The increased growth, would ‘over a period of time’, bring about overall development. And the government in letting economic reforms to deliver should also be conscious of the fact that answers to the larger issues of poverty, unemployment, regional imbalances lie within ‘its’ domain.
A criticism of the economic reforms of not delivering in these areas or not impacting social issues, is an acceptance, by the government, of not being able to clearly delineate deliverables from economic reforms from ‘deliverables falling within government’ own domain.
Impact on Indian Society so Far
Indian society is one among the oldest in the world, varied and complex in its heritage. It has a diverse culture of unity in diversity; having withstood the colonial rule but yet impacted, with society entrenched and weaved around considerations of race, religion, caste, community, language and region. A heterogeneous society with overriding concerns of a low income economy and large-scale poverty inherited post¬Independence. The painstaking rebuilding of the economy was a slow and gradual process, culminating in the process of a series of reforms lifting growth, economic empowerment and improvement in standards of living of its people. This is not to say that poverty is no longer an issue. Higher growth has led to a reduction in poverty levels. But, rural India where the heart of India resides, by and large, has not undergone any significant transformation and a society still, with a traditional outlook and conservative beliefs. ‘
Reforms and their impact on economy and the people have largely been around urban India. The economic perspective has been dealt in the previous sections. An attempt is made here to understand how it has affected lives of urban India.
Growing Middle Class
A direct impact of globalization widely accepted is the growing middle class, especially China and India as a part of Brazil, Russia, India, China and S. Africa (BRICS) economies, a potential market of the future with definite increased income, enhanced purchasing power, demand for better variety of goods and distinct improved and changed life style. This is being observed not only in metro cities but also spreading across tier 2 and 3 cities.
This class is creating a niche for newer goods attracting more foreign companies to set up shops. The ‘mall culture’ as shopping and entertainment under one roof, is gradually spreading across a large number of cities, witnessing a large number of foot falls. ‘Fast food’ is gradually gaining acceptability amongst the middle class. Dining out which was once only for the elite society, has now become a common feature of the growing middle class.
Global Goods and Services
As has been addressed earlier, one of the objectives which globalization seeks to achieve, is to enlarge the ‘choice set* of a wider and diversified basket of goods and services, available globally, at ‘affordable’ prices for the people in India. Today, goods and services are moving pan India, without any nationality but as brands, reaching different sections of people. Another notable feature has been goods and services fit every class of consumer.

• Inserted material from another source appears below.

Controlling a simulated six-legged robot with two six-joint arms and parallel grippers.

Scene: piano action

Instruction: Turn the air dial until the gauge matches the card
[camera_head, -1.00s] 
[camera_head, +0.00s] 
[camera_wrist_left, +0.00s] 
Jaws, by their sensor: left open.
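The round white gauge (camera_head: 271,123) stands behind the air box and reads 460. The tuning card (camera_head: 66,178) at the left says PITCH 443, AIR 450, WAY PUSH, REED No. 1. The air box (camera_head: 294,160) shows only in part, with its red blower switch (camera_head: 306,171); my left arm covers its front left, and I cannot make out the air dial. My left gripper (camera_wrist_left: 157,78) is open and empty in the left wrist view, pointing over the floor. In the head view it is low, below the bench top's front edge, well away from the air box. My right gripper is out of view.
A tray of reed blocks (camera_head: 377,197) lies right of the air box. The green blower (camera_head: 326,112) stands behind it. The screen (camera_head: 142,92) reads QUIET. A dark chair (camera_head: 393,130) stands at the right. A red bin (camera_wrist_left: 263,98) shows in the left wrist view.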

Globalization has not only increased choice set, but also provided for ‘information symmetry’ enabling them to take informed decisions, on their requirements and the best bet for them. This is complete contrast to the earlier information asymmetry, which often resulted in decisions based on the seller of goods, rather than own perception about goods services. These information gaps have now been sealed. This has raised levels of awareness of the people who are now better informed. It has also raised levels of knowledge of people cutting across different age groups.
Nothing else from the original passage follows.